You are wrong. Linux is a hard realtime OS (and you can get soft realtime without making a big effort) when you have the right hardware and the right scheduler. This Linux OS has independent timers and a special scheduling system, which makes it run realtime with granularity of microseconds in the simulation. Now you will ask how I know that... Ill tell ya, I work with this product, as a control engineer, and help desk for this product.

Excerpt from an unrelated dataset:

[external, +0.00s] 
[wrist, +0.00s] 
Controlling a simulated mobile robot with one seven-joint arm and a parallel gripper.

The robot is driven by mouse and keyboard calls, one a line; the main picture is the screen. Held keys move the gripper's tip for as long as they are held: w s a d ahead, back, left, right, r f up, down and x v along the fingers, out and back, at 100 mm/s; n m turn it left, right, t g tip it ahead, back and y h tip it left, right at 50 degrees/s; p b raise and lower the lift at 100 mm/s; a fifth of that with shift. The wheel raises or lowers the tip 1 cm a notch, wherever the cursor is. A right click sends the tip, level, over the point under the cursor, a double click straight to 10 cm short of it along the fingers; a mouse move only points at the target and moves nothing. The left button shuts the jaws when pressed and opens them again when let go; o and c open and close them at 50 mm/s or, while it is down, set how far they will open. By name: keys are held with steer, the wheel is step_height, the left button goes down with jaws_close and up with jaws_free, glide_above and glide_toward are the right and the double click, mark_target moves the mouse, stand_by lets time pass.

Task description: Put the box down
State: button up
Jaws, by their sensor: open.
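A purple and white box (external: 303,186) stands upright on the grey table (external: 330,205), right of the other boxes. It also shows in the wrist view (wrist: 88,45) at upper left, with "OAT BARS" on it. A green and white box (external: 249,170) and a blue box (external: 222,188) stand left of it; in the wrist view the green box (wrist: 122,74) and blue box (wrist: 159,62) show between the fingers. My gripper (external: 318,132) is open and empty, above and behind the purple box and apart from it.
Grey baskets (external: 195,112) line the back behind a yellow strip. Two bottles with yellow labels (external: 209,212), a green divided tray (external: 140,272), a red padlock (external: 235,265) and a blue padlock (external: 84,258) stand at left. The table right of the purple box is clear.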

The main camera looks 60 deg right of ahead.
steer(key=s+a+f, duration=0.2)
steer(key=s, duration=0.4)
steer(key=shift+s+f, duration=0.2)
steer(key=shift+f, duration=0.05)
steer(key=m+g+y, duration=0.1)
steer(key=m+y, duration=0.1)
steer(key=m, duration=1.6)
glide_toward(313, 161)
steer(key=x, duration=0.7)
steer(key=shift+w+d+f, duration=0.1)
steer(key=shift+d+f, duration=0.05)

The difference of this version Lockheed purchased is that its not an Operating System, but a full HIL/MIL (hardware in the loop, man in the loop) system, which means the software, the computer, special acquisition I/O cards, the special timer system AND a special set of realtime debugging tools that are the hottest thing available. I could try to explain you what these tools are all about, but i) people would tell Im doin marketing bla bla bla and ii) I doubt you understand industrial simulation, so I must assume you are some student repeating like a parrot that QNX this, vxworks that. But just to prove Im not lying, these tools are able to hot patch a running code without stopping the process (when you have the source available, in C, C++, Fortran and ADA), kernel intrumentation, graphical view from the scheduler taks, execution time of process and syscall, cpu isolation to run a dedicated simulation in a certain cpu, you can monitor critcal vars and setpoints in a GUI, so you can run the simulation and check they are never out of the sweetspot, running distributed simulations in high speed deterministical networks, etc, etc.
But goin back to the topic, these debugging tools are amazing and a great add-on to the package. Im not surprised of the choice, the product is very good. And its something the RTLinux (from FSM Labs) and Wind River versions (of Linux - ya, they are doing linux too, or even its VxWorks doesnt have).
The reason Linux is not so popular is that these guys are really really traditional people, and they dont change very often their tools, its hard to break the stablishment. In the other hand, some simulations users loves using Linux in their simulation systems. Others are using other solutions for years, and dont feel the need of changing them, no matter how painful it is to run old/legacy applications.
So just to finish my point. This is a full simulation system that can do the job even better than other proprietary solutions, and with a better cost-benefit. Its not "clever trick". The people who make this product are not newbies (they are playing this games for decades, check their history), neither their users. They didnt pick up this solution because they are cheap, or they look beautiful, or they like tux. They picked because its the finest one available.
>Something that was...well, designed to do RT, and designed so you can easily take >out all the stuff you're not using (think less room for bugs).
You can do that with Linux OS. FSM Labs has versions that can boot in 300 miliseconds to full operational status and as small as some kbytes. If you use google a little, you will find some harcore realtime systems with linux
> I haven't even thought about mission critical yet!
> I love Linux as much as the next geek, but tools for jobs folks.
You obviously does not work with that.